Chissà cosa ci riserverà l’attesissimo The Revenant con Leonardo DiCaprio, uscita prevista a Natale, nuova fatica dell’ormai riverito Alejandro González Iñárritu, un regista abituato a spiazzare gli spettatori con soluzioni visive e narrative stupefacenti. Il film precedente, l’asso pigliatutto degli Oscar 2015 Birdman, era costruito dal primo all’ultimo minuto su un lunghissimo piano sequenza, un virtuosismo formale che lasciava sbalorditi. E prima, il regista messicano si era fatto ossa e fama in una trilogia sui temi del fato e della morte, che comprende Amores Perros (2000), il film della consacrazione 21 grammi (2003) e Babel (2006). Opere stilisticamente omogenee, grazie al fondamentale contributo dello sceneggiatore Guillermo Arriaga, costruite secondo una peculiare struttura che altera la normale cronologia dei fatti, rimescolando passato presente e futuro in una struttura dai continui andirivieni temporali.
La polverizzazione dei tempi della narrazione è diventata un modello mainstream, dopo i primi tentativi del Tarantino di Pulp Fiction e la canonizzazione tramite opere come il vertiginoso Memento di Nolan e, su un piano parallelo, Se mi lasci ti cancello della coppia Gondry (regista) e Charlie Kaufman (sceneggiatore). In questi due film, il primo su un uomo affetto da perdita della memoria a breve termine, il secondo su un tizio che si fa estirpare i ricordi d’una tormentata storia d’amore, la manipolazione della linearità del racconto è legata tematicamente al deficit cognitivo dei personaggi. E quindi le storie procedono come fossero soggettive riprese dal cervello dei protagonisti, nei quali buchi e salti temporali sono l’effetto di lacune e vuoti d’una psiche claudicante.
Per quale ragione i film di Iñárritu sono costruiti allo stesso modo? Prendiamo 21 grammi e seguiamone la trama, ricapitolandola nell’ordine naturale: il professore di matematica Paul (Sean Penn) è in attesa del trapianto di cuore, mentre la moglie (Charlotte Gainsbourg) vuole un figlio con l’inseminazione artificiale.
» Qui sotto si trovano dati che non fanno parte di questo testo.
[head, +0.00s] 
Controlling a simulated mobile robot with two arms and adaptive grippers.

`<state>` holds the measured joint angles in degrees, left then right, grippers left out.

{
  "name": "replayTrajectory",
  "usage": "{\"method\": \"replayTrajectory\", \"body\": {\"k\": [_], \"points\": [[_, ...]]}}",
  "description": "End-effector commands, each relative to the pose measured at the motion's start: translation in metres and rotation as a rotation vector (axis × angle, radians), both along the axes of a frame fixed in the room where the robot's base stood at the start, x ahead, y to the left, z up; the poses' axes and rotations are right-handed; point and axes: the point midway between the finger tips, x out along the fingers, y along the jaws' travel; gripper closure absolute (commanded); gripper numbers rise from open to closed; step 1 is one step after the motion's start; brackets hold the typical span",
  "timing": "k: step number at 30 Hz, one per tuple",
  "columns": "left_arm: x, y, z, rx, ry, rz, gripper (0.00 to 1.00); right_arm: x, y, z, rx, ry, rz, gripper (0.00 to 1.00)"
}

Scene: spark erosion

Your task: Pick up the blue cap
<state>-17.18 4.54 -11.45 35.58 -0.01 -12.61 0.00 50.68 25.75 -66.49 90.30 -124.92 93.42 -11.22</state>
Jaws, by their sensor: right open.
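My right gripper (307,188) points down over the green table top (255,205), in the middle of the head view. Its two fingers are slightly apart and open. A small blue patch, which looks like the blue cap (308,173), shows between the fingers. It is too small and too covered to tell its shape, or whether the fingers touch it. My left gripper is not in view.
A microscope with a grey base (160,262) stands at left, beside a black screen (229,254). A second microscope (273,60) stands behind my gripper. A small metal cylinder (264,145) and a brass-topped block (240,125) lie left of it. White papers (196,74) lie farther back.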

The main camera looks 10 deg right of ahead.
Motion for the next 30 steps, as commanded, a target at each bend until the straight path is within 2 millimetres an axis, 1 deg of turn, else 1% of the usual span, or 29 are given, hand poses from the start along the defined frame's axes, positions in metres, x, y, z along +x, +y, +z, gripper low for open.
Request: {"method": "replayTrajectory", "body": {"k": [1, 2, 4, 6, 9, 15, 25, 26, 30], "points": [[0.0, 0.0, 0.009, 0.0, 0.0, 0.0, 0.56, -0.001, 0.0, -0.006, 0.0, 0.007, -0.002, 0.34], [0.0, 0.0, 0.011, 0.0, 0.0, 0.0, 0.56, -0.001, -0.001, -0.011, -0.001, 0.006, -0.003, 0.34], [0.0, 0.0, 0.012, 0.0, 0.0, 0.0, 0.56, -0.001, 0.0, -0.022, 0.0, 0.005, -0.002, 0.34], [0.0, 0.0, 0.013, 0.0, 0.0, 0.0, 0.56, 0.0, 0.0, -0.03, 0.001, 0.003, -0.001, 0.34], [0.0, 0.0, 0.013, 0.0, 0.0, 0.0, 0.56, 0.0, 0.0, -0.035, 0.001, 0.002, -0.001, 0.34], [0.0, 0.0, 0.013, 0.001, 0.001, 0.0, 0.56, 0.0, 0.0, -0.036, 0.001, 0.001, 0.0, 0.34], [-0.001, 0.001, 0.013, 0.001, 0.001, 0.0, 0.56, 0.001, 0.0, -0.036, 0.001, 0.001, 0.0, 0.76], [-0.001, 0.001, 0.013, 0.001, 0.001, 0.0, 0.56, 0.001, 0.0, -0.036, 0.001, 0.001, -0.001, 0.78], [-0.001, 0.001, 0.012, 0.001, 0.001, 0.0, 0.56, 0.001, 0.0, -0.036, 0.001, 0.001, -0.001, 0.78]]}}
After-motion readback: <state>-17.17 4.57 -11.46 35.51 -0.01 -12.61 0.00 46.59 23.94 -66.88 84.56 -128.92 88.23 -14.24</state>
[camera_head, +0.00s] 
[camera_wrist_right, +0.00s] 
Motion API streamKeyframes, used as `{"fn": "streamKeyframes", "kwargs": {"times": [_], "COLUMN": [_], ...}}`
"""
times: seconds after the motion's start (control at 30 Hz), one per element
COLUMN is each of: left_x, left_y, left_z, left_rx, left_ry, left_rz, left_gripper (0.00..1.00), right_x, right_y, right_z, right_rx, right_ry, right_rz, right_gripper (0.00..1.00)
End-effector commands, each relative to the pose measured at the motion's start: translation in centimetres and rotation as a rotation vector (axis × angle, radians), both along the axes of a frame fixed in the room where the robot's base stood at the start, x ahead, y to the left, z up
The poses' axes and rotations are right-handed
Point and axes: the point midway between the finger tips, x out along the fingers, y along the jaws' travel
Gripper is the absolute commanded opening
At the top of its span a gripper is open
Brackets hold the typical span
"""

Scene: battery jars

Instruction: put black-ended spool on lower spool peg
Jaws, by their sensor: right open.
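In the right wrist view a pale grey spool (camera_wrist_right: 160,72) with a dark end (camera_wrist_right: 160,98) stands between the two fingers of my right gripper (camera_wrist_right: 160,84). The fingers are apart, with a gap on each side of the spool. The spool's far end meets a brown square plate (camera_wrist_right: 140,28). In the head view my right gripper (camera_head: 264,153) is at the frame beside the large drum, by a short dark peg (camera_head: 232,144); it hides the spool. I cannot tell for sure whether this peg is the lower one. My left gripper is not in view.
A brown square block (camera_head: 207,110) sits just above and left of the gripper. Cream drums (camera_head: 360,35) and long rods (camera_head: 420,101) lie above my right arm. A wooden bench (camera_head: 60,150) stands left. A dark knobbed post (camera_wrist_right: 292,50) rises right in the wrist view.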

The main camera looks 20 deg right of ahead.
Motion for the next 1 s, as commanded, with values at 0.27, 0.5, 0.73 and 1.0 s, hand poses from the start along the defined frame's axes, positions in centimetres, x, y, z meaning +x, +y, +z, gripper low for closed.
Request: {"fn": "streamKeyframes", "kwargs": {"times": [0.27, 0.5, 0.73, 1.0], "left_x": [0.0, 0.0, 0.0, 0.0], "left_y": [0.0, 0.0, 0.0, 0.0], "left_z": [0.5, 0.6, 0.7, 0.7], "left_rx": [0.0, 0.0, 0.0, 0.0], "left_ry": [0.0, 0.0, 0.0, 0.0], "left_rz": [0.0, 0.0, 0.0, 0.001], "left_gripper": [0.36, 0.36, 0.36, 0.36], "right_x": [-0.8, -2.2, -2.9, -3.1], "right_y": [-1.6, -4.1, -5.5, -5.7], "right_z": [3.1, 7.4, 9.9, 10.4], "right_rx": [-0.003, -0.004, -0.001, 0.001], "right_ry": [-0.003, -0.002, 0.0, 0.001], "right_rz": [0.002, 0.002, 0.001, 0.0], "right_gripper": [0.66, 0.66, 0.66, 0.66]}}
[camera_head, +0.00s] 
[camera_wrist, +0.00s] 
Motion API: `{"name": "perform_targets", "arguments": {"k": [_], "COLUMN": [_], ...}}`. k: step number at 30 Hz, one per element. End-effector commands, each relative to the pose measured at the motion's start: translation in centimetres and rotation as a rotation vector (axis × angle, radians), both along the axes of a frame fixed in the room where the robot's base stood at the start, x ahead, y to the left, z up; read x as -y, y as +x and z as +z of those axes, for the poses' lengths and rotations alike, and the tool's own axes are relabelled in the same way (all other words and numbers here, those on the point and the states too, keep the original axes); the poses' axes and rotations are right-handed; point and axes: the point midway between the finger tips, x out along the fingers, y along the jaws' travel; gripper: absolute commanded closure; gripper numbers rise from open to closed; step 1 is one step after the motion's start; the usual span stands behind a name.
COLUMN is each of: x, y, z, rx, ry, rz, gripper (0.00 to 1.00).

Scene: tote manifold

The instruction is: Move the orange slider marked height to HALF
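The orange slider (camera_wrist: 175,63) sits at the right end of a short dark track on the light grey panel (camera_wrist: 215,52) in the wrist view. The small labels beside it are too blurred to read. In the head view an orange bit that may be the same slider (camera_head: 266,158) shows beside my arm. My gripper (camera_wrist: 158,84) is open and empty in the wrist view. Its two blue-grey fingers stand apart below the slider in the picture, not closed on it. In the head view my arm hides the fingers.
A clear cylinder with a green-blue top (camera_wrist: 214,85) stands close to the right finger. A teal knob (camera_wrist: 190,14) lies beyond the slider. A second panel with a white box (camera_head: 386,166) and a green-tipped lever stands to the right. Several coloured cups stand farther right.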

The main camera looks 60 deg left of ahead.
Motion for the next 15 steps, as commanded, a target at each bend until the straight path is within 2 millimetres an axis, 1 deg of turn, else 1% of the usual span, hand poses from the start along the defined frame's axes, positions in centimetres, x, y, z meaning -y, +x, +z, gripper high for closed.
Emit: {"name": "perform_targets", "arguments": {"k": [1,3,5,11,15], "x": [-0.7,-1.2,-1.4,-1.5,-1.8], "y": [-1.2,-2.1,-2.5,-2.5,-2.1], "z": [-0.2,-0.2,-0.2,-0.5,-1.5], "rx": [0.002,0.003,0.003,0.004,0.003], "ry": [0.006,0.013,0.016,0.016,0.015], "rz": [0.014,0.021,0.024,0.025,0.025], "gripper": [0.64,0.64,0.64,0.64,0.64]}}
Un ex galeotto redento dalla fede, Jack (Benicio Del Toro), investe e uccide un uomo con le due figlie: il suo cuore viene donato a Paul, il quale poi conosce la vedova Christina (Naomi Watts), che annega il suo dolore nella droga, e se ne innamora. Lei gli chiede di uccidere Jack, che ha già tentato il suicidio. I tre si incontrano in uno squallido motel per la resa dei conti finale. Cardiopatici, morti violente, tossicodipendenza, sensi di colpa, amori e vendette, maternità spezzate e negate: ce n’è abbastanza per confezionare un turgido melodramma oppure, a premere appena un po’ il pedale del ricatto emotivo, un fotoromanzo strappalacrime.
Qui interviene Iñárritu, col suo gioco di prestigio: rimescola carte e tempi, rendendo per la prima metà del film quasi impossibile capire l’ordine degli avvenimenti, lasciando fluttuare i personaggi tra brandelli narrativi che singolarmente hanno anche un senso, ma che sono difficili da ricollocare nella storia considerata nella sua interezza. Ciò crea una forte sensazione di tensione e ambiguità, per l’impossibilità di capire chi sta facendo cosa e perché; e serve inoltre a mascherare la struttura di partenza, vestendo materiali buoni per una soap opera dei panni d’una raffinata operazione d’avanguardia.
La ricetta di Iñárritu sembra sempre la stessa: un gran lavorio sul piano dell’estetica dispiegato per dissimulare una sostanza narrativa prevedibile. Non si tratta solo della scomposizione temporale: in 21 grammi ci sono una fotografia antinaturalistica, sporca e granulosa, e una recitazione a sbalzi, ora sonnambolica ora sovraccarica, che fanno immediatamente rubricare la pellicola nella prestigiosa categoria del “film d’autore”. Ma poi, di contro, c’è il dispiegamento di una vera e propria enciclopedia del dolore: inquadrature insistite e in primissimo piano dei protagonisti che si disperano, si drogano, si mortificano, si mutilano, con un effettismo che svela la natura di un’opera che punta, come ha ammesso Arriaga, sulle alte temperature emotive e, aggiungiamo noi, la lacrima un po’ facile. Iñárritu è il campione di un genere particolare, il “film d’autore di massa”, disinvolta mescolanza di espedienti formali ricercati e temi assai tradizionali, per un cinema che mira in alto e colpisce basso.